STATED EXERCISE :: Leave out the pictures and restate the rest of the data exactly.

AVAILABLE DATA ::
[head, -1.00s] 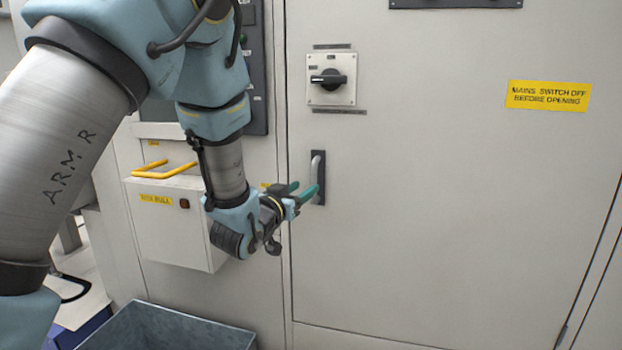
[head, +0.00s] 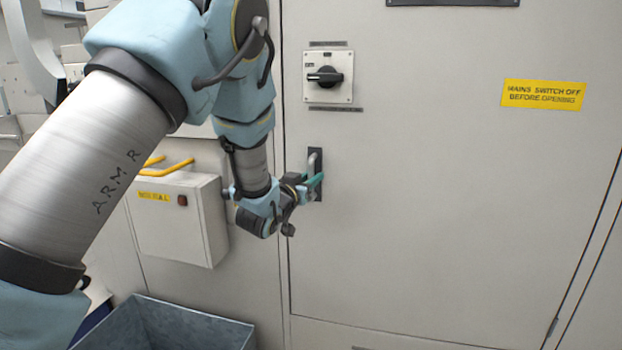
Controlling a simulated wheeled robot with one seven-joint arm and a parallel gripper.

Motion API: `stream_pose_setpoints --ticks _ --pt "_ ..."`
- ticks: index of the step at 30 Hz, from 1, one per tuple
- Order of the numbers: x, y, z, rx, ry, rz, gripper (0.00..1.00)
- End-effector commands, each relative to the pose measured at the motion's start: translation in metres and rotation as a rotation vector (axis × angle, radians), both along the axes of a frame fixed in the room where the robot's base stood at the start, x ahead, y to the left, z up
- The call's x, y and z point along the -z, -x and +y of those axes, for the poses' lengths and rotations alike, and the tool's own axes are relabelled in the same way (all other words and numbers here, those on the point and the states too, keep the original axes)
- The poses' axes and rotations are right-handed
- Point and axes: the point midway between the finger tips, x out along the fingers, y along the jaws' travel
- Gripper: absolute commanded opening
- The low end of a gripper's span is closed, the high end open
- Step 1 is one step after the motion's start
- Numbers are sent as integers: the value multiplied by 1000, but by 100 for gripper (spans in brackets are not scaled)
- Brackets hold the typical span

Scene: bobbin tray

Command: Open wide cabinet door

FINAL ANSWER ::
[head, -1.00s] 
[head, +0.00s] 
Controlling a simulated wheeled robot with one seven-joint arm and a parallel gripper.

Motion API: `stream_pose_setpoints --ticks _ --pt "_ ..."`
- ticks: index of the step at 30 Hz, from 1, one per tuple
- Order of the numbers: x, y, z, rx, ry, rz, gripper (0.00..1.00)
- End-effector commands, each relative to the pose measured at the motion's start: translation in metres and rotation as a rotation vector (axis × angle, radians), both along the axes of a frame fixed in the room where the robot's base stood at the start, x ahead, y to the left, z up
- The call's x, y and z point along the -z, -x and +y of those axes, for the poses' lengths and rotations alike, and the tool's own axes are relabelled in the same way (all other words and numbers here, those on the point and the states too, keep the original axes)
- The poses' axes and rotations are right-handed
- Point and axes: the point midway between the finger tips, x out along the fingers, y along the jaws' travel
- Gripper: absolute commanded opening
- The low end of a gripper's span is closed, the high end open
- Step 1 is one step after the motion's start
- Numbers are sent as integers: the value multiplied by 1000, but by 100 for gripper (spans in brackets are not scaled)
- Brackets hold the typical span

Scene: bobbin tray

Command: Open wide cabinet door

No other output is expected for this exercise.